:: DATA PROVIDED

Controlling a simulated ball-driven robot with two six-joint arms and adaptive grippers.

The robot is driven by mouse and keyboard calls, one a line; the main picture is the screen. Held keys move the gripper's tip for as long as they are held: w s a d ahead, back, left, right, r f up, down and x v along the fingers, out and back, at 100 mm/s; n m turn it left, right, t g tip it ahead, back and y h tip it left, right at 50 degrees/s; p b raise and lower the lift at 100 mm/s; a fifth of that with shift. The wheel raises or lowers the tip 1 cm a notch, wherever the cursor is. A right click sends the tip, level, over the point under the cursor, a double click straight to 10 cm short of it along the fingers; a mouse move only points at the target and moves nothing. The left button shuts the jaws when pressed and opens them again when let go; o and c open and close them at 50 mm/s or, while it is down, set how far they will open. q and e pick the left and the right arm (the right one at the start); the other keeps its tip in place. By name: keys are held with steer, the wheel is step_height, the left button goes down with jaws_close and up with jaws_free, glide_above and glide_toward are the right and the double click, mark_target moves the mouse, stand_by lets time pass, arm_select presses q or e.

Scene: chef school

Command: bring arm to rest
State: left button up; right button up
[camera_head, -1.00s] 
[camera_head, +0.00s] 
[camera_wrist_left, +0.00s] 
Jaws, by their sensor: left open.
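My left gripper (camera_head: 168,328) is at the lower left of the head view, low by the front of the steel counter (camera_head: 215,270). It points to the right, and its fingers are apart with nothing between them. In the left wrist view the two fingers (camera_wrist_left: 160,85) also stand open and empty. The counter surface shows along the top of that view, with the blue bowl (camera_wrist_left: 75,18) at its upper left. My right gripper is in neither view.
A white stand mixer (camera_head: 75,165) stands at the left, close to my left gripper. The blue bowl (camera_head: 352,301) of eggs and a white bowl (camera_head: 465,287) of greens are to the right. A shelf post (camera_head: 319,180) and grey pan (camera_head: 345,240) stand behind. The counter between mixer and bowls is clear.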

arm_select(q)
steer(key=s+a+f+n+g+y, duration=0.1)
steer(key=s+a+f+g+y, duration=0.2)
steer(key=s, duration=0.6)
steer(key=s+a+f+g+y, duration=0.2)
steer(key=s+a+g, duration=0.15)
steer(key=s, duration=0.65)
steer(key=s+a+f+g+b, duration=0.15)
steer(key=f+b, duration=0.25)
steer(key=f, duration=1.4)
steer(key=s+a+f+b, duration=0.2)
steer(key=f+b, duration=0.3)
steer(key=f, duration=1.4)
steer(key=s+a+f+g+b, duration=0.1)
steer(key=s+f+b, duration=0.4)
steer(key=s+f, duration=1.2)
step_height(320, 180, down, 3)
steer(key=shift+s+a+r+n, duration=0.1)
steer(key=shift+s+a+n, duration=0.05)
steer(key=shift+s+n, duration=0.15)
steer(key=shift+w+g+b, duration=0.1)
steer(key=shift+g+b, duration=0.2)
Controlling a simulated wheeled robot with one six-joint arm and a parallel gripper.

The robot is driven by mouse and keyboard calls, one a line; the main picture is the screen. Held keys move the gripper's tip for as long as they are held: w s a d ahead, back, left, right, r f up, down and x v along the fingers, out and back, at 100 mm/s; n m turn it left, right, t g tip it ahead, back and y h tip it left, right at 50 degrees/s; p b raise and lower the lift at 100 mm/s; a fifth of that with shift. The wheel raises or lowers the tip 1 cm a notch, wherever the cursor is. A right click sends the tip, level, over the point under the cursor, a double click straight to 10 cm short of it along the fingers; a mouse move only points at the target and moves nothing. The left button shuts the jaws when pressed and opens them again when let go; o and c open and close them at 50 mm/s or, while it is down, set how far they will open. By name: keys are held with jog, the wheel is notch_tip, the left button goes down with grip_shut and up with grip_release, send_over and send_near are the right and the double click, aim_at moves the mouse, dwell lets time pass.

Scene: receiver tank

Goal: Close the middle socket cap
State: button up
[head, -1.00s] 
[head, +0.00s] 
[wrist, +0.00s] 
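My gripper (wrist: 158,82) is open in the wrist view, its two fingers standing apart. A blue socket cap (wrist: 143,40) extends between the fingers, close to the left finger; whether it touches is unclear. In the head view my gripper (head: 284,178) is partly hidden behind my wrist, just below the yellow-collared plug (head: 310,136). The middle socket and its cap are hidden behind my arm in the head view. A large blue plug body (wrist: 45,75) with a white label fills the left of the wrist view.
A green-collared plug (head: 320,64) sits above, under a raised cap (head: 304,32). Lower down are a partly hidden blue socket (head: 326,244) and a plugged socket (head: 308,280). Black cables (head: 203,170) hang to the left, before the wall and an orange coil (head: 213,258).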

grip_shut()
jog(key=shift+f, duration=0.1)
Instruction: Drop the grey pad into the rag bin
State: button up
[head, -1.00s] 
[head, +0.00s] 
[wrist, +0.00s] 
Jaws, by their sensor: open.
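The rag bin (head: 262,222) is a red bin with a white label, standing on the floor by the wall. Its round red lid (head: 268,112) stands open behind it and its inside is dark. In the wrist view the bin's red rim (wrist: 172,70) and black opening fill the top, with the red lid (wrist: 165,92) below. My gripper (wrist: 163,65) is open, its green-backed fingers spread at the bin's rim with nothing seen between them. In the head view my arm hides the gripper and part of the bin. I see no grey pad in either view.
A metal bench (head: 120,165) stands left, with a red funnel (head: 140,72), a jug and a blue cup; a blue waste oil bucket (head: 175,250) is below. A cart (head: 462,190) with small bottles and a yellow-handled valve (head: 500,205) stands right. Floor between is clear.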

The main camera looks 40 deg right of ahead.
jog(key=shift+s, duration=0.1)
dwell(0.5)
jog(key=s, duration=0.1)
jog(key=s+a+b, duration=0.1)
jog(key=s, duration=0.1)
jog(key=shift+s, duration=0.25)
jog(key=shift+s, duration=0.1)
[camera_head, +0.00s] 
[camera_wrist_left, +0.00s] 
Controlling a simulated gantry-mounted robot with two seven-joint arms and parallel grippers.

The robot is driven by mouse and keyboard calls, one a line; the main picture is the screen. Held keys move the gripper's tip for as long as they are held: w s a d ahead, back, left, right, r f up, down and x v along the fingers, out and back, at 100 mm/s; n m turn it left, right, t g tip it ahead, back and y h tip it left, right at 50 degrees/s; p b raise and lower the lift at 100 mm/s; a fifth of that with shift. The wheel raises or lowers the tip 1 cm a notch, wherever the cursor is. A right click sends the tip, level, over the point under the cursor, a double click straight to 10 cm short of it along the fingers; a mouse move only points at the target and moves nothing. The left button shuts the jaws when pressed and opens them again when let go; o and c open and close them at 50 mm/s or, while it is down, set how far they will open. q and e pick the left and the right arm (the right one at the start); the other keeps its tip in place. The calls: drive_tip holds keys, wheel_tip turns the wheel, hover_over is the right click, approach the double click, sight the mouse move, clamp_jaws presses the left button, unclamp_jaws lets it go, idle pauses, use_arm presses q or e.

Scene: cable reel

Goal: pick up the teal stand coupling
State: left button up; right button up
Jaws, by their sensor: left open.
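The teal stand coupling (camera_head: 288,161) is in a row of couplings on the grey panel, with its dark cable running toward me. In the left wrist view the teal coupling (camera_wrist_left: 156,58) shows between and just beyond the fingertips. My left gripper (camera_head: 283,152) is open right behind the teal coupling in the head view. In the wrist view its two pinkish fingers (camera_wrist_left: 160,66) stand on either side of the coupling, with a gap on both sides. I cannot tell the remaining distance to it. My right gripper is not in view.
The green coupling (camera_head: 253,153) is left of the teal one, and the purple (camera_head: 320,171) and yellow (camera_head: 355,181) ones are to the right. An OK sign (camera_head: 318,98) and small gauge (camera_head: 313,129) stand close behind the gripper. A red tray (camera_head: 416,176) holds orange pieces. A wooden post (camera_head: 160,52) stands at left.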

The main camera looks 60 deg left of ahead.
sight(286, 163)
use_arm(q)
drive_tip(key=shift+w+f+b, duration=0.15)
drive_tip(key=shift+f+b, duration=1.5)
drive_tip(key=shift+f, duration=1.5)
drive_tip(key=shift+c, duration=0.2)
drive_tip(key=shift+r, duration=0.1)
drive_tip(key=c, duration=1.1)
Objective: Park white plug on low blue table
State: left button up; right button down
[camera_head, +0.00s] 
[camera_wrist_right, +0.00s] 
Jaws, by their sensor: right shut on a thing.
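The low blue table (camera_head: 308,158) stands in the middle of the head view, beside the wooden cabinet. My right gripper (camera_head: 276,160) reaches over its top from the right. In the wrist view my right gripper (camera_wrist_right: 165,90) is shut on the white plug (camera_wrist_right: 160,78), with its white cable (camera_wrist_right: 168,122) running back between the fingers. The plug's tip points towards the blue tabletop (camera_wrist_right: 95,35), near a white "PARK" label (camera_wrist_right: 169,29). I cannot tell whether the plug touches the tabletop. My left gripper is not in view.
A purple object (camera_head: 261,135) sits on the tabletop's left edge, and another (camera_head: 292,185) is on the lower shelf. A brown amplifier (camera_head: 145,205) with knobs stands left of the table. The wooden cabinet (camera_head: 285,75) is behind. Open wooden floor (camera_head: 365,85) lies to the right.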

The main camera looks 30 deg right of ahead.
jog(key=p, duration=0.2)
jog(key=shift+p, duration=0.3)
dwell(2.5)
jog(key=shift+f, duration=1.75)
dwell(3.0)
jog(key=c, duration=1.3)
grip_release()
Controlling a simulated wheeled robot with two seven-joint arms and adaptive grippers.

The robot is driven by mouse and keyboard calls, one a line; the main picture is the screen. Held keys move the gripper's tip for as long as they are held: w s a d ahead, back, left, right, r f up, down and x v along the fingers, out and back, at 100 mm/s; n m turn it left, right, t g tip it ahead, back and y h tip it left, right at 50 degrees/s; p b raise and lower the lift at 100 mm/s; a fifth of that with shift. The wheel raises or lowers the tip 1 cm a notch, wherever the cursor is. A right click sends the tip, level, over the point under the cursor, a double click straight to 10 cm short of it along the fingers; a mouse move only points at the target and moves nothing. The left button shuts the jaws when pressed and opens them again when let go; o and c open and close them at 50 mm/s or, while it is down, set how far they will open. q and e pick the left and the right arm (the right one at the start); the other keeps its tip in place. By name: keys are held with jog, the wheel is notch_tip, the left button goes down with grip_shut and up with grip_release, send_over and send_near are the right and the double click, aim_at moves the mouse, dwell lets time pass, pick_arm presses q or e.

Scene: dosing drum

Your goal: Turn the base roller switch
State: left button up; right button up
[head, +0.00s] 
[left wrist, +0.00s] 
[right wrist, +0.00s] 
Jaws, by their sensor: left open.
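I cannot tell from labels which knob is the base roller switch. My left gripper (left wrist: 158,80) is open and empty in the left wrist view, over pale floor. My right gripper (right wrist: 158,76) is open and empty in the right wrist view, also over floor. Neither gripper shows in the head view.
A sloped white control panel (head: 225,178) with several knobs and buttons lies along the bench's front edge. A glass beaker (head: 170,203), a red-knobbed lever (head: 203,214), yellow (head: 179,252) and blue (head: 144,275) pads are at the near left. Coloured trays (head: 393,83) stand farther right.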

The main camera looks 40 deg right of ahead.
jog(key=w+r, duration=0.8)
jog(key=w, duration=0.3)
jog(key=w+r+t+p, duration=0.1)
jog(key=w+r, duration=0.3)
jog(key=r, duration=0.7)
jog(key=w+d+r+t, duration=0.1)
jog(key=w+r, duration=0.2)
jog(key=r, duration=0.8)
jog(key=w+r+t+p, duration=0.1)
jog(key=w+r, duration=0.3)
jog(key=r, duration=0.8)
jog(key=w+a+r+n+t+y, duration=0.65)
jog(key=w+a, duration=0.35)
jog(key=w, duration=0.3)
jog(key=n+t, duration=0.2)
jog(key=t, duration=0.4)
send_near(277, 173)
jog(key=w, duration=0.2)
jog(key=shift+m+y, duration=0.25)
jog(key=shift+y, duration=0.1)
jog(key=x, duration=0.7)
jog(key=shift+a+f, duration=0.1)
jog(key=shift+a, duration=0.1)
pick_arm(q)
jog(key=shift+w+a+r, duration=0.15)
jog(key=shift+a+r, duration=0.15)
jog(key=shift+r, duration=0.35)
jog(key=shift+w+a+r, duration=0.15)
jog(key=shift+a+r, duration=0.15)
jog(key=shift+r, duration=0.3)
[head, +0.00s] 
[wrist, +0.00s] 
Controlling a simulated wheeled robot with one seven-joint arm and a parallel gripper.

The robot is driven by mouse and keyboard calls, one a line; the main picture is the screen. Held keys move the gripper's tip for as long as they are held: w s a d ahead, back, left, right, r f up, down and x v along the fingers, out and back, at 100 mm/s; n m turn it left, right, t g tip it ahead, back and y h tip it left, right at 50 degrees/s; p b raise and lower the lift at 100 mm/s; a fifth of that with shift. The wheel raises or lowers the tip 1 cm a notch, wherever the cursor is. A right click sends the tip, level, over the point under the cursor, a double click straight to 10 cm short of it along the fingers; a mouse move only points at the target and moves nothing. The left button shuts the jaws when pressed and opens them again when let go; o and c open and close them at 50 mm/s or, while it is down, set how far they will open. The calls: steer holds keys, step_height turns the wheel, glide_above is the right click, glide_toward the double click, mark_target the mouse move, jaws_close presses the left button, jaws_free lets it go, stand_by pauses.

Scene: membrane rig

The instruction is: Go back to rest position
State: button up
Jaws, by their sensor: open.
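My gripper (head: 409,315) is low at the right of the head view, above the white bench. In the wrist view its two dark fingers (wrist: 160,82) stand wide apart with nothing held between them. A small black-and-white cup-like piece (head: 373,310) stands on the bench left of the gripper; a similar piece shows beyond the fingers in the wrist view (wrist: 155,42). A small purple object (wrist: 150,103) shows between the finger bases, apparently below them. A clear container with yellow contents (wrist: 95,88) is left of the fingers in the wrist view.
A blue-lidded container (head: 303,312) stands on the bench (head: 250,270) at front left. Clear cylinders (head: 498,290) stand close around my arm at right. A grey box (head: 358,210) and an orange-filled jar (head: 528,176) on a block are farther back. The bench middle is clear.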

::::

TASK STATEMENT:
Report how many lines of the listing hold the string "adaptive", giving only the number.

SOLVED PROBLEM:
2